Search the records below for the word "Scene" and show every line where it occurs.

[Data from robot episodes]
------

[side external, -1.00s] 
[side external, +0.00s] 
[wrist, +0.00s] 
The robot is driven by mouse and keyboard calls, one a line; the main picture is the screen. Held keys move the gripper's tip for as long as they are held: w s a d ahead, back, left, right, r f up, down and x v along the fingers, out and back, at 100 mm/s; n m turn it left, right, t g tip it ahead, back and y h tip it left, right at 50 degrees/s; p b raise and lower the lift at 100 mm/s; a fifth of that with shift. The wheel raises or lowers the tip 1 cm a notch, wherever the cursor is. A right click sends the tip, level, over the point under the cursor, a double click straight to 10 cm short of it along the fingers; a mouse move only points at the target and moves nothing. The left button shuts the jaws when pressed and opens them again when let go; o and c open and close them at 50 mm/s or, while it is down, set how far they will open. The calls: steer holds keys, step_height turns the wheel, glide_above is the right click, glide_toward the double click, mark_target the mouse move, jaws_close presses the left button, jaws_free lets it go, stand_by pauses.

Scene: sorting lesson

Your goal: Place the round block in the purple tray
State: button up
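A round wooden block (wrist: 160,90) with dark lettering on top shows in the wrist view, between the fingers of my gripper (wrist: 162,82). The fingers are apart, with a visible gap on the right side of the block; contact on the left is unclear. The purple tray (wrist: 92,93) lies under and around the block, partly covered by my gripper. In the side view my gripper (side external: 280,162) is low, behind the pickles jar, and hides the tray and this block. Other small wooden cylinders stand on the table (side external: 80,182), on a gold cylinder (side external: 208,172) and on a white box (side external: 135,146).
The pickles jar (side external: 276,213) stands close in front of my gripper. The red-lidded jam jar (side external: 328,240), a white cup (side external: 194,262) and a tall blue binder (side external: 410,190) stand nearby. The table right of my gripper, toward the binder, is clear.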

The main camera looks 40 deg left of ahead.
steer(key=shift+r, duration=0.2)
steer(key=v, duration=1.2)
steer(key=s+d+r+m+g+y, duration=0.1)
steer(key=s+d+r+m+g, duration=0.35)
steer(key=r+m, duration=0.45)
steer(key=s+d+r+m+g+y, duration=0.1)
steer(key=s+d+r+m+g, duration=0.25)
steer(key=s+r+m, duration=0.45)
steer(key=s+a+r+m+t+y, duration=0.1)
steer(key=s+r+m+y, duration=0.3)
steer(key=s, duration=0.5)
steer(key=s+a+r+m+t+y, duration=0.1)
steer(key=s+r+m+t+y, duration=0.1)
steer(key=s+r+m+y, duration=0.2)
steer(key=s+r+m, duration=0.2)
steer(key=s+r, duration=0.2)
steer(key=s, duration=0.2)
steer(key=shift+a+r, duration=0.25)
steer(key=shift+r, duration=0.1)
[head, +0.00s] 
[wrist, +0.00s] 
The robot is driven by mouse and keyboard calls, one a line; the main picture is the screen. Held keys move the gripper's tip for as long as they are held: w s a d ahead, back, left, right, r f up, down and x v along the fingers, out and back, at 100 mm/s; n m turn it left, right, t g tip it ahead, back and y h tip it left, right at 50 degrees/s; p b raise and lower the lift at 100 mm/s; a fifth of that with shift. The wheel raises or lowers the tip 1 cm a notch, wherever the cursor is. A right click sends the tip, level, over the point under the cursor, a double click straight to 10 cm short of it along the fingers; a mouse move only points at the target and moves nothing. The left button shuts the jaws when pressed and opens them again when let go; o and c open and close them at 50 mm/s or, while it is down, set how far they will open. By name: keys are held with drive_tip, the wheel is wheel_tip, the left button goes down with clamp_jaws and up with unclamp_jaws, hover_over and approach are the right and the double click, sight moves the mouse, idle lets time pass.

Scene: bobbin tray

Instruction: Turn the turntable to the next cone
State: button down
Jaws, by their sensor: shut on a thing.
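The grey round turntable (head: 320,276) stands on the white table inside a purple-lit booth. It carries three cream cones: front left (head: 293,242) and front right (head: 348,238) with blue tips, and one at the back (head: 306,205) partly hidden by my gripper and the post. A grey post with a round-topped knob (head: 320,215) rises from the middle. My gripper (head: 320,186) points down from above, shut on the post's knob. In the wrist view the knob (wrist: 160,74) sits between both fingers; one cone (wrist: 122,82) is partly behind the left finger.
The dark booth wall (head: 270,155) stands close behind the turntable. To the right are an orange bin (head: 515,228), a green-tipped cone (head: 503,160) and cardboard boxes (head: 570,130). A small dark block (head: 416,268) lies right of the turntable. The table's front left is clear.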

------

▸ FINAL ANSWER
Scene: sorting lesson
Scene: bobbin tray

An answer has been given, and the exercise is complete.